省力化の本質は人件費の削減
「入場者数」を追えば「客単価」が下がり、「客単価」を上げれば「入場者数」が著しく減少するゴルフ場マーケット。益々市場が縮小しているゴルフ場ビジネスに、果たして未来はあるのだろうか? そこで今回は、ダーウィンの進化論を引用し、「生き残ることができるゴルフ場は、環境(縮小する市場)に適応したゴルフ場」と提唱する筆者の、「ゴルフ場進化論」をお届けする。
省力化の本質は人件費の削減
バブル経済が崩壊して20年以上も経った今日だけに、もはや省力化をしていないゴルフ場など皆無だろう。しかし、本当の意味での省力化が必要になるのは、実はこれからなのである。
省力化という言葉を辞書で引くと、「機械化・共同化などによって、作業の手間や労力を省くこと」とある。つまり、この意味をゴルフ場のオペレーションに当てはめると、その最終目的は「人件費の削減」であることは間違いない。では、どうして今以上の省力化、即ち人件費の削減が求められるようになるのだろうか?
ゴルフ場業界がここ数年採用してきた営業手法は、「単価は下げるものの、稼働率を上げることによって、結果的には売上を伸ばす」という作戦であった。この手法は、確かに稼働に余裕がある状況では、少なくとも売上を伸ばす可能性が十分あり、有効であったはずだ。しかし、大きな誤算もあった。ゴルフ人口の急減な減少である。
ゴルフ人口が減っても、一人あたりのラウンド回数を上げることさえできれば、必ずしも総入場者数が減るとは限らない。実際、プレー料金が大幅に下がった昨今は、バブル期よりも一人あたりのラウンド数は増加している。しかし、そうは言っても、一人ができるラウンド数には限度がある。何より、収入に限りがあるシニア層が中核を為す今日では、ゴルフ関連に支払う金額も自ずと頭打ちになって当然だ。プレー料金を安くしたことで平日の稼働は上がったものの、週末の稼働が減少傾向にある現状。これこそが、まさにゴルフ人口が確実に減っている証拠なのである。

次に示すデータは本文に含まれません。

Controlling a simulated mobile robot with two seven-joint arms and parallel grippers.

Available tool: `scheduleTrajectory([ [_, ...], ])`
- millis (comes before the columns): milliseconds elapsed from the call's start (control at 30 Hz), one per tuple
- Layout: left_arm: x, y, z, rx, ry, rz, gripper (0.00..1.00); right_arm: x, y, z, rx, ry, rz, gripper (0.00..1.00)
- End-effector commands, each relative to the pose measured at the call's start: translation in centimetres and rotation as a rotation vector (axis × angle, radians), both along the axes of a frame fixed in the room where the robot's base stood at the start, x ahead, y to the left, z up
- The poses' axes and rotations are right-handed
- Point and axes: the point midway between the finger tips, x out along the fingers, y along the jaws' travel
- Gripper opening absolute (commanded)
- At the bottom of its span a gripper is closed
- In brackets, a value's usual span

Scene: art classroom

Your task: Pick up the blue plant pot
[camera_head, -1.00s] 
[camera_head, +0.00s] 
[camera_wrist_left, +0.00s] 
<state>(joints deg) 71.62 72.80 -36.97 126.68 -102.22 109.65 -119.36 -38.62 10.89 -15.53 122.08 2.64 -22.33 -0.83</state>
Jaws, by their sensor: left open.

更に誤算といえば、経営に行き詰まったからといって、そのゴルフ場がマーケットから退場するわけではないということだ。優先債権の返済、雇用の確保、会員の保護、広大な用地を他の用途へ転用することが困難なことなど、ゴルフ場は完全撤退するにもハードルが高い。破綻するまで価格競争を続け、仮に破綻しても再びゴルフ場として再生されるわけで、結局マーケット内の総供給数は減少しないことになる。厄介なことは、法的整理などによって負債がなくなり身軽になったゴルフ場が、更なる価格戦争を仕掛けてくることだ。需要と供給のバランスが崩れた中で、無理して稼働率を高めようとすればするほど客単価が下がるのは、むしろ当然の成り行きといえるだろう。
このようにゴルフ人口が減少を続け、客単価も減少し、更にゴルフ場の数がなかなか減少しないとすれば、ゴルフ場の売上は今後どのような変化を辿る可能性があるのだろうか? レジャー白書やゴルフ場事業協会が発表している統計数字を基に、ひとつのシミュレーションをおこなってみる。

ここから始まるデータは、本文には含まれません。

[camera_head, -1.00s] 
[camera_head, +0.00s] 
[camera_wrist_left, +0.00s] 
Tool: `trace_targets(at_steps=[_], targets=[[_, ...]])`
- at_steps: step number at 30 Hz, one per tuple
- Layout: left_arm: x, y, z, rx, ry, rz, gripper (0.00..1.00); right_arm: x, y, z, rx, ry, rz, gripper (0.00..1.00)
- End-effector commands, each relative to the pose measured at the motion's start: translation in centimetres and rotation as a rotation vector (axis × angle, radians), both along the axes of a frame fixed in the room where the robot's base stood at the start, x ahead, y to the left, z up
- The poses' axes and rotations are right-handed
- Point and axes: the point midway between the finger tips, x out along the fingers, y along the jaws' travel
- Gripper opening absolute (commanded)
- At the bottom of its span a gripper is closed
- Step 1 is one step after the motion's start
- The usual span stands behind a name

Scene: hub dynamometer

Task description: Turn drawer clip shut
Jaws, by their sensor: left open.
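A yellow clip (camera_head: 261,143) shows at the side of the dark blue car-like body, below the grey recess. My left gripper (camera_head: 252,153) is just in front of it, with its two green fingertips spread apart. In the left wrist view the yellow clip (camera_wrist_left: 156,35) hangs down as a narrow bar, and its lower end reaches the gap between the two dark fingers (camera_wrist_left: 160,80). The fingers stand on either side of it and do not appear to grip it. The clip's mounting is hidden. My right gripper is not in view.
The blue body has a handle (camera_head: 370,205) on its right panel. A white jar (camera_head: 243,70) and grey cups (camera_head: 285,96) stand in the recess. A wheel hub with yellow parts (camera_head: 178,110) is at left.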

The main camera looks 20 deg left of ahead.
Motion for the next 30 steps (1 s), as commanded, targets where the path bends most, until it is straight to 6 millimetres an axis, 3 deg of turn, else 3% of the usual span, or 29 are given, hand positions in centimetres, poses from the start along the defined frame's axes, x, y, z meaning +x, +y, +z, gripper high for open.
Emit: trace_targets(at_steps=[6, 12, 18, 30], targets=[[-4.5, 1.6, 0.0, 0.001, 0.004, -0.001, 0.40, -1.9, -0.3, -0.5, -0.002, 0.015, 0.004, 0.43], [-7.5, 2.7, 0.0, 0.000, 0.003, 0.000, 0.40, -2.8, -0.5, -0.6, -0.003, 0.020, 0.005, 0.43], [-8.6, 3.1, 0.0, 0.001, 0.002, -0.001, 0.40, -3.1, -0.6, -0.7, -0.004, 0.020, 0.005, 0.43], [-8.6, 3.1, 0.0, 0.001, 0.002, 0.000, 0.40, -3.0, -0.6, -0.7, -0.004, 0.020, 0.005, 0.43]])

仮に現在5万人の来場者があり、客単価1万円で、年間5億円を売り上げているゴルフ場があるとする。いたずらに来場者数の確保を追わず、来場者数はゴルフ人口の減少率と同じ割合で減少すると想定。更に単価は、ここ5年間に於ける客単価の平均減少率で下がっていくと仮定する。この条件でシミュレーションすると、僅か5年後には4億円程度になり、更に6年経った11年後には3億円を割り込む計算となる。つまり、今から10年後には現在の6割程度の売り上げとなると試算されるのだ。信じられない話しかもしれないが、これが現実。だからこそ、その減少した売り上げにも耐えられるだけの省力化、即ち人件費の削減は、必須であり急務といえるのである。
もちろん、中には例外のゴルフ場もあるだろう。例えば、首都圏から50キロ圏内にある、アクセスに恵まれているケースだ。立地条件の良いゴルフ場には、料金がこなれてさえいれば、遠出を避けたいゴルファーが必ず集まる。また、普段は敷居が高く、一般ビジターがプレー出来ないような名門コース。このケースもビジターに門戸を開けば、ある程度のファンを取り込むことができるはずだ。もっとも、いくら名門コースといえども、料金次第であることは間違いない。いずれにしろ、これらの例外的なゴルフ場は客単価の下落こそあれ、料金次第では一定レベルの集客数を保つことができるため、前述のような大幅な減少率は防げるはずだ。但し、残念ながらこの恩恵を被ることができるのは、ほんの一握りのゴルフ場に限られる。